'''
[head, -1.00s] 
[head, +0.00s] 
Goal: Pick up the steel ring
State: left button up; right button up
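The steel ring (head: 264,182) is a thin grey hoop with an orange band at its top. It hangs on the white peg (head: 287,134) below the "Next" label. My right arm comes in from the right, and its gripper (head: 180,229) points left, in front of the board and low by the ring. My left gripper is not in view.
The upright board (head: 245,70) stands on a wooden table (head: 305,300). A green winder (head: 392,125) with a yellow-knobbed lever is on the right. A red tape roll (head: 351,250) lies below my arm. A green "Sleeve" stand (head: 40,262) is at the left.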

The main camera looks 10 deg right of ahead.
'''
YOUR OBJECTIVE: Quote the data above in full, changing nothing.

EXPECTED ANSWER:
[head, -1.00s] 
[head, +0.00s] 
Goal: Pick up the steel ring
State: left button up; right button up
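The steel ring (head: 264,182) is a thin grey hoop with an orange band at its top. It hangs on the white peg (head: 287,134) below the "Next" label. My right arm comes in from the right, and its gripper (head: 180,229) points left, in front of the board and low by the ring. My left gripper is not in view.
The upright board (head: 245,70) stands on a wooden table (head: 305,300). A green winder (head: 392,125) with a yellow-knobbed lever is on the right. A red tape roll (head: 351,250) lies below my arm. A green "Sleeve" stand (head: 40,262) is at the left.

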The main camera looks 10 deg right of ahead.

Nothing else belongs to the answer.